-- START OF Given data --
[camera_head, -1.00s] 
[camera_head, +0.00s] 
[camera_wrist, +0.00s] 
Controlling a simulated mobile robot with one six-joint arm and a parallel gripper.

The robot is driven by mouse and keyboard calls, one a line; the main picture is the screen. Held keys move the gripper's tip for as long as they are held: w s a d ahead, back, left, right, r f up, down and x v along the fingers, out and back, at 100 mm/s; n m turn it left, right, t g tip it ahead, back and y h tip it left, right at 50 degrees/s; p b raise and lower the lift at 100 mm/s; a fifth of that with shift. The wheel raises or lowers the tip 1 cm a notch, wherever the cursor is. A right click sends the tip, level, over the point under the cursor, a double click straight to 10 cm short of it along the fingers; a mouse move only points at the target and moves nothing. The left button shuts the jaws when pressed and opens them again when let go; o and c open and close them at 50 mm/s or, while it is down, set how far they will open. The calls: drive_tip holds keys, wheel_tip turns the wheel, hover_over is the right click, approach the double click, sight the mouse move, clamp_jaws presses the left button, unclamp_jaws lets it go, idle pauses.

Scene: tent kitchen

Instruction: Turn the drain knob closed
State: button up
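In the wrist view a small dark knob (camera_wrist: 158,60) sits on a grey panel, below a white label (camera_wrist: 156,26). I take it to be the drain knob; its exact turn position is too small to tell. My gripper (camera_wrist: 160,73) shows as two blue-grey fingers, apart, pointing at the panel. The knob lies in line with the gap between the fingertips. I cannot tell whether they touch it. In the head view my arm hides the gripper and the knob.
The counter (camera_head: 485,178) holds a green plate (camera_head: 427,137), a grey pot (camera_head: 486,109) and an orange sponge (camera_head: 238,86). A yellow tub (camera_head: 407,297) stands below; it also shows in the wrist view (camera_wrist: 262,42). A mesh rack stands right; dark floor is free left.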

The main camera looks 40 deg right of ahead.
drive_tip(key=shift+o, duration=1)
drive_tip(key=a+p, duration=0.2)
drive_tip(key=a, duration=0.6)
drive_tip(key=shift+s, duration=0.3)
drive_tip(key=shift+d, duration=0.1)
-- END OF Given data --
-- START OF Given data --
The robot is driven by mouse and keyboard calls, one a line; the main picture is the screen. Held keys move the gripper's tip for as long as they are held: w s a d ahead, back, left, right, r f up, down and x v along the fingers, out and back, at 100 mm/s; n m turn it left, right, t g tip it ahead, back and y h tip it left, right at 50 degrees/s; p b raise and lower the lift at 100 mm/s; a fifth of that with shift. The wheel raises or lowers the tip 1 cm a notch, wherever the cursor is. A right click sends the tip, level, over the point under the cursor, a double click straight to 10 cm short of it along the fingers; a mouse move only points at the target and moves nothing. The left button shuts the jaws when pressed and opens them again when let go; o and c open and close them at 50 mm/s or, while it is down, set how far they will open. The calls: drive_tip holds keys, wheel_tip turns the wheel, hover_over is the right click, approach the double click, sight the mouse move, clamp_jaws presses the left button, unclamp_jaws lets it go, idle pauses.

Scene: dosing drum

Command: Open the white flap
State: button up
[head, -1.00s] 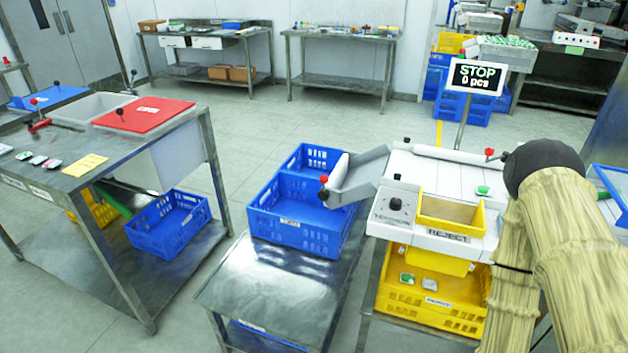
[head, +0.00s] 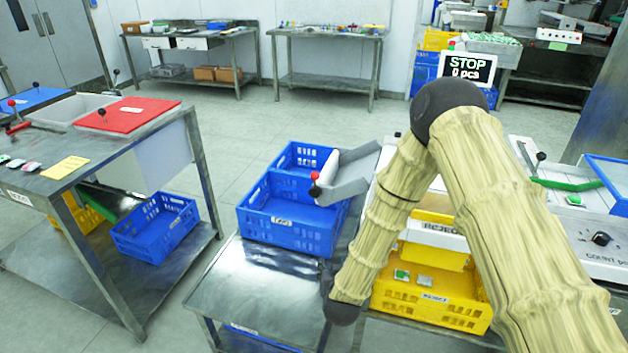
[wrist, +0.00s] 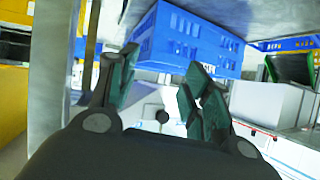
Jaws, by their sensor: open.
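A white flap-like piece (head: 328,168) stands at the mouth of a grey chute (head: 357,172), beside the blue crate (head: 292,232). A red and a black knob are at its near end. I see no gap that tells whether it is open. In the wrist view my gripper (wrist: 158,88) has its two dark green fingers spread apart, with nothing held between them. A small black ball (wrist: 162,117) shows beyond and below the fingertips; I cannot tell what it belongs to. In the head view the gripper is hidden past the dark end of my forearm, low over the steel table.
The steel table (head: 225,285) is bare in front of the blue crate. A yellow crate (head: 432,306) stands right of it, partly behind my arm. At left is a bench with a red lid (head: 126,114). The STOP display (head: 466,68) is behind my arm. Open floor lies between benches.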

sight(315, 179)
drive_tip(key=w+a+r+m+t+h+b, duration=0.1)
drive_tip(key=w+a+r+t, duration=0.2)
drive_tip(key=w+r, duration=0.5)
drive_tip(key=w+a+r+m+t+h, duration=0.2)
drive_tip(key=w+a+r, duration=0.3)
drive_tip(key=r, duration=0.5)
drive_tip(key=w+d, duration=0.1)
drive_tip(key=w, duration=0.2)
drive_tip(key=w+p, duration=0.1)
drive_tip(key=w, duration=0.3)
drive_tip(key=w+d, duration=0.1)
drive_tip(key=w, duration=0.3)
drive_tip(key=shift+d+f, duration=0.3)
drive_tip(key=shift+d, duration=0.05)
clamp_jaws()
-- END OF Given data --
-- START OF Given data --
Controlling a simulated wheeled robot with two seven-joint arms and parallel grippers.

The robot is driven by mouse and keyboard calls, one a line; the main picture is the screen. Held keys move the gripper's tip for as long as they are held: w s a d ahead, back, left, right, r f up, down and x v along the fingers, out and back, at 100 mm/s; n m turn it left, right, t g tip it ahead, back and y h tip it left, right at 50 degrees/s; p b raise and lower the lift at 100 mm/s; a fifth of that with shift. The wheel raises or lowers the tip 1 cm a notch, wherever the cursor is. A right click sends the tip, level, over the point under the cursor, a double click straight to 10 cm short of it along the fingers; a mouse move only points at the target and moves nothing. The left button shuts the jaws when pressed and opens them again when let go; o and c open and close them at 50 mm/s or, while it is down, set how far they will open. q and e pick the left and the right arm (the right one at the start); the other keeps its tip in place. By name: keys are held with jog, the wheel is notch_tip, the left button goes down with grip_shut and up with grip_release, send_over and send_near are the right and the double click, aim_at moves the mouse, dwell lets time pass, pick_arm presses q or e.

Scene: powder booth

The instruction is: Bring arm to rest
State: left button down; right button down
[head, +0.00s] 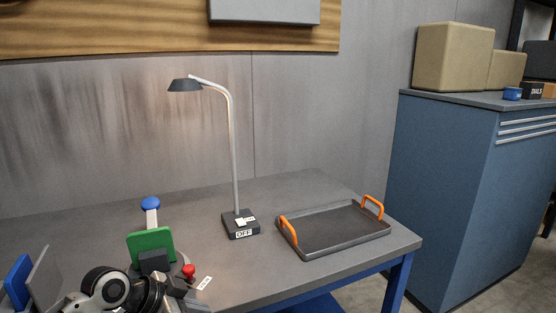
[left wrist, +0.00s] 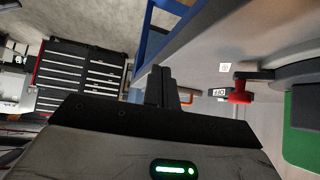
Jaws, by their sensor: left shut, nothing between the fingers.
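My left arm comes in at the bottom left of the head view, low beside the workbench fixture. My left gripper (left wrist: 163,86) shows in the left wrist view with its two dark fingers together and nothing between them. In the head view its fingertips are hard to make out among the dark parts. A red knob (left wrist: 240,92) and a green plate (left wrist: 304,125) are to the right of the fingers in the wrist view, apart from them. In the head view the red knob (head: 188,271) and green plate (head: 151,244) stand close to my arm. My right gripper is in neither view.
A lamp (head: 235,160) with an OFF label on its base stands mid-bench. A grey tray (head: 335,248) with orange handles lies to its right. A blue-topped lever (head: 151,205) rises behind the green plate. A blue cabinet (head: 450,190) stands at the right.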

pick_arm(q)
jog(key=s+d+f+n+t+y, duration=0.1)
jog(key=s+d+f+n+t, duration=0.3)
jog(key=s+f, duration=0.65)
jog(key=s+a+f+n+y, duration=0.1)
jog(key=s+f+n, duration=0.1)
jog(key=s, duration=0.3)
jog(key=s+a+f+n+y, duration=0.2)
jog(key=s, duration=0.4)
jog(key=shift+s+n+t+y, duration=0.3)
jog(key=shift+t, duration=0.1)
-- END OF Given data --
[Objective]: For each line above that contains the word "simulated", copy that line.

[Solution below]:
Controlling a simulated mobile robot with one six-joint arm and a parallel gripper.
Controlling a simulated wheeled robot with two seven-joint arms and parallel grippers.

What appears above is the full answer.